Your instructions. Reproduce every entry exactly, without alteration.

(Stored items)
** START **

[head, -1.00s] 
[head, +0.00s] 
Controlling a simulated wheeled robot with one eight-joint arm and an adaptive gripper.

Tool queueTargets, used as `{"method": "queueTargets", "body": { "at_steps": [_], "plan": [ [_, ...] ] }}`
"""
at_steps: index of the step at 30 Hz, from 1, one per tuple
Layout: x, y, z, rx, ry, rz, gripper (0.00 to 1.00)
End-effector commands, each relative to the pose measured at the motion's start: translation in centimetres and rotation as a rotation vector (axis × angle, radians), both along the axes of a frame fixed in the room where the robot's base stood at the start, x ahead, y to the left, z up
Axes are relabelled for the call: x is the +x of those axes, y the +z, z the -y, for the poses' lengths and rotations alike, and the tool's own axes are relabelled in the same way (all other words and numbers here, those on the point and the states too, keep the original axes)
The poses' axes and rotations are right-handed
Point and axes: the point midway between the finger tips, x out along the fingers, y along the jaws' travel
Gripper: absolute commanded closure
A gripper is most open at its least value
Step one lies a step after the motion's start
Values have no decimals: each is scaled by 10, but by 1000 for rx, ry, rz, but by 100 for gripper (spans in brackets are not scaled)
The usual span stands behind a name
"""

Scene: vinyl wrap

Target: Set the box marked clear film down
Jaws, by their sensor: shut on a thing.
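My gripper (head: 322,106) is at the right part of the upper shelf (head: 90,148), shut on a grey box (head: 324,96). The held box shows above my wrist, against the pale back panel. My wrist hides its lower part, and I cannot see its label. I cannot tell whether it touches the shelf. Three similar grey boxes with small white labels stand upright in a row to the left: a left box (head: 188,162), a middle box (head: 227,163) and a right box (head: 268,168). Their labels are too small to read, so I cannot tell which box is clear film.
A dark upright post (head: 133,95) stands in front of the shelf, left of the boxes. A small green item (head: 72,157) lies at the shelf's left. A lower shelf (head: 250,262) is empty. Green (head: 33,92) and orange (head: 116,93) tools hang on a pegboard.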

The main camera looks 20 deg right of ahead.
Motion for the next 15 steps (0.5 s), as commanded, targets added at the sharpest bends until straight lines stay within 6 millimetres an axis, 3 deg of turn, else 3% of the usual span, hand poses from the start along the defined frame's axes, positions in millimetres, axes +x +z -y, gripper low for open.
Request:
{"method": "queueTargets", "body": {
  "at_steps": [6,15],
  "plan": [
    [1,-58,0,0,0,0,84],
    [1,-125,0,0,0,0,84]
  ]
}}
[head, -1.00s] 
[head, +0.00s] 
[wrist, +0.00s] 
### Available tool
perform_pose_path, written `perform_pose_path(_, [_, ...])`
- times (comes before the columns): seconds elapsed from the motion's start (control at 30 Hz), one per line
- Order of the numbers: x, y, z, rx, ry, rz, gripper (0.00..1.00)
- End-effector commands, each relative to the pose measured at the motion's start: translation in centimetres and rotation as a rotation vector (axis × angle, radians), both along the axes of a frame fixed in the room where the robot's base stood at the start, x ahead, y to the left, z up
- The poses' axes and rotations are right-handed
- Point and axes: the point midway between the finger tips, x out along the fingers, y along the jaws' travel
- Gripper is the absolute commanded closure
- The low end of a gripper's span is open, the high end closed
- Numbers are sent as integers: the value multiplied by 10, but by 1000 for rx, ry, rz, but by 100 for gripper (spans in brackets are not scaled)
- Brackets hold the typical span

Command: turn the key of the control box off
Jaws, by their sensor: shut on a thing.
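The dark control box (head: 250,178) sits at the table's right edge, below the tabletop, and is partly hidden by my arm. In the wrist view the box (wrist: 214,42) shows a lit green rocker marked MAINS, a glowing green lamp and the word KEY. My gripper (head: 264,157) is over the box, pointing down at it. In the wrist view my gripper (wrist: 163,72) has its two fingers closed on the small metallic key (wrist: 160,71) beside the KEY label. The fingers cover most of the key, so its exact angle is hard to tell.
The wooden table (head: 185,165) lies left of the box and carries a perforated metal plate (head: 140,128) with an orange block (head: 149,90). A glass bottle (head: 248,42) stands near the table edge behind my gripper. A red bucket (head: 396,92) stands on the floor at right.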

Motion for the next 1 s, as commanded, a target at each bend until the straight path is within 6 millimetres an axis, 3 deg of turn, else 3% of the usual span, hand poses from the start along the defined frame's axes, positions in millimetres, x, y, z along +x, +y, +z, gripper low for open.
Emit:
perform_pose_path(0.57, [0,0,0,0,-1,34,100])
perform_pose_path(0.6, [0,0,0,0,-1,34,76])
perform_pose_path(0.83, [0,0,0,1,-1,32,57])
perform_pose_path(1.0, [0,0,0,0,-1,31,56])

** END **

Task solution.
[head, -1.00s] 
[head, +0.00s] 
Controlling a simulated wheeled robot with one eight-joint arm and an adaptive gripper.

Tool queueTargets, used as `{"method": "queueTargets", "body": { "at_steps": [_], "plan": [ [_, ...] ] }}`
"""
at_steps: index of the step at 30 Hz, from 1, one per tuple
Layout: x, y, z, rx, ry, rz, gripper (0.00 to 1.00)
End-effector commands, each relative to the pose measured at the motion's start: translation in centimetres and rotation as a rotation vector (axis × angle, radians), both along the axes of a frame fixed in the room where the robot's base stood at the start, x ahead, y to the left, z up
Axes are relabelled for the call: x is the +x of those axes, y the +z, z the -y, for the poses' lengths and rotations alike, and the tool's own axes are relabelled in the same way (all other words and numbers here, those on the point and the states too, keep the original axes)
The poses' axes and rotations are right-handed
Point and axes: the point midway between the finger tips, x out along the fingers, y along the jaws' travel
Gripper: absolute commanded closure
A gripper is most open at its least value
Step one lies a step after the motion's start
Values have no decimals: each is scaled by 10, but by 1000 for rx, ry, rz, but by 100 for gripper (spans in brackets are not scaled)
The usual span stands behind a name
"""

Scene: vinyl wrap

Target: Set the box marked clear film down
Jaws, by their sensor: shut on a thing.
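My gripper (head: 322,106) is at the right part of the upper shelf (head: 90,148), shut on a grey box (head: 324,96). The held box shows above my wrist, against the pale back panel. My wrist hides its lower part, and I cannot see its label. I cannot tell whether it touches the shelf. Three similar grey boxes with small white labels stand upright in a row to the left: a left box (head: 188,162), a middle box (head: 227,163) and a right box (head: 268,168). Their labels are too small to read, so I cannot tell which box is clear film.
A dark upright post (head: 133,95) stands in front of the shelf, left of the boxes. A small green item (head: 72,157) lies at the shelf's left. A lower shelf (head: 250,262) is empty. Green (head: 33,92) and orange (head: 116,93) tools hang on a pegboard.

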The main camera looks 20 deg right of ahead.
Motion for the next 15 steps (0.5 s), as commanded, targets added at the sharpest bends until straight lines stay within 6 millimetres an axis, 3 deg of turn, else 3% of the usual span, hand poses from the start along the defined frame's axes, positions in millimetres, axes +x +z -y, gripper low for open.
Request:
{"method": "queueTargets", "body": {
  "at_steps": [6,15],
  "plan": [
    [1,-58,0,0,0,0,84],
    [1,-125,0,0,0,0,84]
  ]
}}
[head, -1.00s] 
[head, +0.00s] 
[wrist, +0.00s] 
### Available tool
perform_pose_path, written `perform_pose_path(_, [_, ...])`
- times (comes before the columns): seconds elapsed from the motion's start (control at 30 Hz), one per line
- Order of the numbers: x, y, z, rx, ry, rz, gripper (0.00..1.00)
- End-effector commands, each relative to the pose measured at the motion's start: translation in centimetres and rotation as a rotation vector (axis × angle, radians), both along the axes of a frame fixed in the room where the robot's base stood at the start, x ahead, y to the left, z up
- The poses' axes and rotations are right-handed
- Point and axes: the point midway between the finger tips, x out along the fingers, y along the jaws' travel
- Gripper is the absolute commanded closure
- The low end of a gripper's span is open, the high end closed
- Numbers are sent as integers: the value multiplied by 10, but by 1000 for rx, ry, rz, but by 100 for gripper (spans in brackets are not scaled)
- Brackets hold the typical span

Command: turn the key of the control box off
Jaws, by their sensor: shut on a thing.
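The dark control box (head: 250,178) sits at the table's right edge, below the tabletop, and is partly hidden by my arm. In the wrist view the box (wrist: 214,42) shows a lit green rocker marked MAINS, a glowing green lamp and the word KEY. My gripper (head: 264,157) is over the box, pointing down at it. In the wrist view my gripper (wrist: 163,72) has its two fingers closed on the small metallic key (wrist: 160,71) beside the KEY label. The fingers cover most of the key, so its exact angle is hard to tell.
The wooden table (head: 185,165) lies left of the box and carries a perforated metal plate (head: 140,128) with an orange block (head: 149,90). A glass bottle (head: 248,42) stands near the table edge behind my gripper. A red bucket (head: 396,92) stands on the floor at right.

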Motion for the next 1 s, as commanded, a target at each bend until the straight path is within 6 millimetres an axis, 3 deg of turn, else 3% of the usual span, hand poses from the start along the defined frame's axes, positions in millimetres, x, y, z along +x, +y, +z, gripper low for open.
Emit:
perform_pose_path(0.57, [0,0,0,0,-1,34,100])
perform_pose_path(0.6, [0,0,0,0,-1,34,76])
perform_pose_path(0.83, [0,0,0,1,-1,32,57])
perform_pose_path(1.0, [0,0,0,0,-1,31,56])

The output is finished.